**Records of robot episodes**.
────────────────────

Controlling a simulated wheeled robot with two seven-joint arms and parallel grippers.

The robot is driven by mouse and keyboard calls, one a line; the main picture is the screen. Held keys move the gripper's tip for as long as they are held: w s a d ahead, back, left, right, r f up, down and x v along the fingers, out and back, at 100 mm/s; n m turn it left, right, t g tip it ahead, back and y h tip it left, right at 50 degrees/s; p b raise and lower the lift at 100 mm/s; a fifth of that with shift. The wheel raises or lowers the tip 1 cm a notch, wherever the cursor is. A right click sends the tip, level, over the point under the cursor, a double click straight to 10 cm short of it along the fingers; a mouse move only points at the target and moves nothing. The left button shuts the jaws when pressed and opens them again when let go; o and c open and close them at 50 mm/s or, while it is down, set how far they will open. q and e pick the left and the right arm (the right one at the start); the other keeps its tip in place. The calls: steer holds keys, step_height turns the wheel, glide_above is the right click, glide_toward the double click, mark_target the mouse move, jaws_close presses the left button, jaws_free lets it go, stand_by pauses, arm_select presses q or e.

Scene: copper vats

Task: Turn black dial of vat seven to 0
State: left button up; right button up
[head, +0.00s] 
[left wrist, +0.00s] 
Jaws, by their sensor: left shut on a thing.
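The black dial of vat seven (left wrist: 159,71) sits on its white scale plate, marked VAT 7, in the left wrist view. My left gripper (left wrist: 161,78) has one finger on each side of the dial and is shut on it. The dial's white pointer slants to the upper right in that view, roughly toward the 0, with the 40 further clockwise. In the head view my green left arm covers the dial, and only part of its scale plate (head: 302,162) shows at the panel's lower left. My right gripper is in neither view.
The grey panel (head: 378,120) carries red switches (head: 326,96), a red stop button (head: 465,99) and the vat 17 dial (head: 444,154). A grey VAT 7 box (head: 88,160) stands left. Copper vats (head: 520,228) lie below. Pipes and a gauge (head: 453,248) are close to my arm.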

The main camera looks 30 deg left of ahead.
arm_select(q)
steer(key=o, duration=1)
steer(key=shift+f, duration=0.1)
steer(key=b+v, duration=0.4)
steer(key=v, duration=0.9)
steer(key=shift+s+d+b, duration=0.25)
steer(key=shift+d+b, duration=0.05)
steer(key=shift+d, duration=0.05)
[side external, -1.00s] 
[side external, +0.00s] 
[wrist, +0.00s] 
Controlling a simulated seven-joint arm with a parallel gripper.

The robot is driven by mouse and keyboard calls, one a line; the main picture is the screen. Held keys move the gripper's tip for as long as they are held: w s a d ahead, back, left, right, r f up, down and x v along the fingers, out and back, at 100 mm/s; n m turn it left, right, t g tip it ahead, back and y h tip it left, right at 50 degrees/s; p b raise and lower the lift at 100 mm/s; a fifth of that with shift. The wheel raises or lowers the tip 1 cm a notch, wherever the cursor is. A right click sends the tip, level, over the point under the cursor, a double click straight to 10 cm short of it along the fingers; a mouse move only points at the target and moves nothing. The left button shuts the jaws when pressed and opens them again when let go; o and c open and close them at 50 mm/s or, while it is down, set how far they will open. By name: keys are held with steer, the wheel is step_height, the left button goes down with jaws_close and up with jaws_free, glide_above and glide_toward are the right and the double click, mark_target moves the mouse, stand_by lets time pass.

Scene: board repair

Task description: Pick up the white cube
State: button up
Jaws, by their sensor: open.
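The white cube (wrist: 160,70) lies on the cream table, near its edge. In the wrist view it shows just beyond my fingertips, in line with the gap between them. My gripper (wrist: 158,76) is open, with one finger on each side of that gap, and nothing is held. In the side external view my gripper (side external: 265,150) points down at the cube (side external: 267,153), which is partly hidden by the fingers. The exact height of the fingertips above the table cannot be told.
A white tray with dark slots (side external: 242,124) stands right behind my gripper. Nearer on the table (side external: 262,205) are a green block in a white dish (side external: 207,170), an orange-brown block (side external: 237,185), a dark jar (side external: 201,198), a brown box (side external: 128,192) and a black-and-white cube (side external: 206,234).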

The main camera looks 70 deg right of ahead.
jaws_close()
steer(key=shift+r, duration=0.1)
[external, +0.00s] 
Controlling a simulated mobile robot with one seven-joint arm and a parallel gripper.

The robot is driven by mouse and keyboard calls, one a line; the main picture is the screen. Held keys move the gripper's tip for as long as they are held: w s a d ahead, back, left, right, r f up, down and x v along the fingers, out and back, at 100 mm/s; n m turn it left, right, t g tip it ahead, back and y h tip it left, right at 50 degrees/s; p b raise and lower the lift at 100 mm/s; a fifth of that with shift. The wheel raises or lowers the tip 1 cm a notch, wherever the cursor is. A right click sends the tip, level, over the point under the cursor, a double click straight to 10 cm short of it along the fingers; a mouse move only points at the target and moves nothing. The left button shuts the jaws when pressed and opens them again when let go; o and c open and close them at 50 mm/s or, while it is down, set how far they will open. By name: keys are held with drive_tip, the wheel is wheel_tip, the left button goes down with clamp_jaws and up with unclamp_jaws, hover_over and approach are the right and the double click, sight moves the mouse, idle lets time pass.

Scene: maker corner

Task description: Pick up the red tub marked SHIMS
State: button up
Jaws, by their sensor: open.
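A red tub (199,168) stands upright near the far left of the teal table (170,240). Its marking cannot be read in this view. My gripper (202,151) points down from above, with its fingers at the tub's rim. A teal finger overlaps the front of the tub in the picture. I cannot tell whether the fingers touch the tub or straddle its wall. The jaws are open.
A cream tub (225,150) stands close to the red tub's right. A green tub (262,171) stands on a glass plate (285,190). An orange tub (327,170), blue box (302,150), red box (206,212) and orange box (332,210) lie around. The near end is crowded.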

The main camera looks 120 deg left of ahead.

────────────────────

Repeat exactly the lines from the one that contains "Task description: Pick up the white cube" through the one that contains "Controlling a simulated mobile", and only those.

**WORKED ANSWER**.
Task description: Pick up the white cube
State: button up
Jaws, by their sensor: open.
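The white cube (wrist: 160,70) lies on the cream table, near its edge. In the wrist view it shows just beyond my fingertips, in line with the gap between them. My gripper (wrist: 158,76) is open, with one finger on each side of that gap, and nothing is held. In the side external view my gripper (side external: 265,150) points down at the cube (side external: 267,153), which is partly hidden by the fingers. The exact height of the fingertips above the table cannot be told.
A white tray with dark slots (side external: 242,124) stands right behind my gripper. Nearer on the table (side external: 262,205) are a green block in a white dish (side external: 207,170), an orange-brown block (side external: 237,185), a dark jar (side external: 201,198), a brown box (side external: 128,192) and a black-and-white cube (side external: 206,234).

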The main camera looks 70 deg right of ahead.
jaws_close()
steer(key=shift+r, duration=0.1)
[external, +0.00s] 
Controlling a simulated mobile robot with one seven-joint arm and a parallel gripper.

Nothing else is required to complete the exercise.